Tanggal 10 September lalu, secara dadakan saya putuskan mendatangi alamat pondok pesantren itu dari Jakarta. Dan saat masuk ke kawasan Jalan Gegerkalong Girang, saya langsung jatuh hati. Kawasan pesantren ini ternyata bukan seperti yang saya bayangkan sebelumnya (kirain berupa kompleks khusus dengan gerbang tinggi dan eksklusif di mana para santri prianya berseliweran dengan menggunakan sarung dan peci hitam, hehe.. norak deh saya). Ternyata tempat ini hanya sebuah kawasan seperti lingkungan pemukiman biasa secara fisik, tapi suasananya itu langsung berhasil membuat saya merasa adem dan nyaman. Mengesankan aura religius, ramah, bersahaja, bermartabat, santun, dan cerdas.
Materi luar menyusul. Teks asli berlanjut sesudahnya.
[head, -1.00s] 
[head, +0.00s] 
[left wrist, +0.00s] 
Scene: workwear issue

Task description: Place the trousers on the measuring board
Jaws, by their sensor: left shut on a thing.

Dulu waktu masih kecil dan remaja, saya sering bertanya-tanya dalam hati: gimana ya rasanya kalo kita menjadi santri mondok di sebuah pesantren? Tinggal di lingkungan “tertutup” yang semuanya serba diatur dengan jadwal ketat, dijaga dengan berbagai rambu pergaulan yang (sebagai anak kecil saat itu) mungkin saya sendiri bahkan nggak ngerti maknanya apa. “Dipaksa” untuk mempelajari berbagai ilmu agama “tingkat tinggi” yang terkadang malah seperti terlalu abstrak kalau disandingkan dengan kondisi kehidupan riil sehari-hari. Harus ini, harus itu, gak boleh ini, gak boleh itu. Kalo saya sih bisa mati gaya sambil berdiri kali ya.
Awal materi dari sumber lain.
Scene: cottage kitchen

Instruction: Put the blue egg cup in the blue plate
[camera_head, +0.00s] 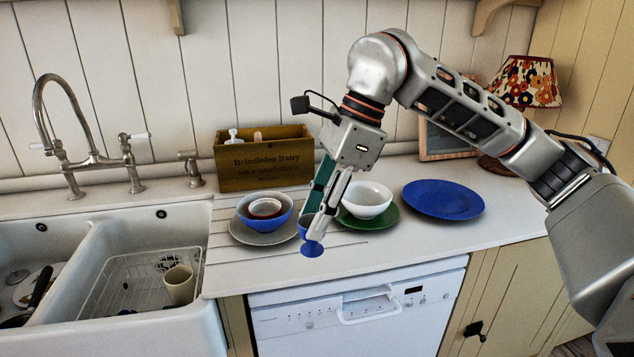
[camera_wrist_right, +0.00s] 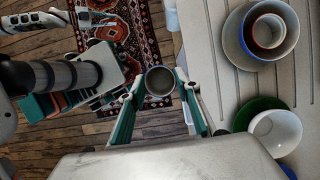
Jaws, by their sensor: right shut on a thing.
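My right gripper (camera_head: 318,232) is shut on the blue egg cup (camera_head: 312,250). The fingers hide part of the cup in the head view. In the right wrist view the egg cup (camera_wrist_right: 160,82) sits between the fingertips with its round grey opening facing the camera, and the floor shows behind it. It is held near the counter's front edge, above the dishwasher. The blue plate (camera_head: 444,199) lies flat and empty on the counter, to the right of and apart from the gripper.
A white bowl (camera_head: 367,199) on a green plate (camera_head: 384,219) stands between gripper and blue plate. Left are stacked bowls (camera_head: 265,222) on a grey saucer (camera_head: 243,236). A wooden box (camera_head: 263,160) and a lamp (camera_head: 525,83) stand behind. The sink (camera_head: 110,335) is far left.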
Tapi semasa kuliah, saya malah justru pernah punya teman dekat cowok yang alumnus sebuah pondok pesantren paling besar di Jawa Timur. Setamat SMA, sebelum akhirnya meneruskan kuliah lagi di kampus yang sama dengan saya di Bogor, beliau sempat mondok dulu selama 4 tahun. Dan dari beliaulah jadinya saya sering mendengar banyak cerita seru tentang kehidupan sehari-hari para santri laki-laki di ponpes itu. Yang kalau menurut saya sih, jauh dari bisa dibilang asik.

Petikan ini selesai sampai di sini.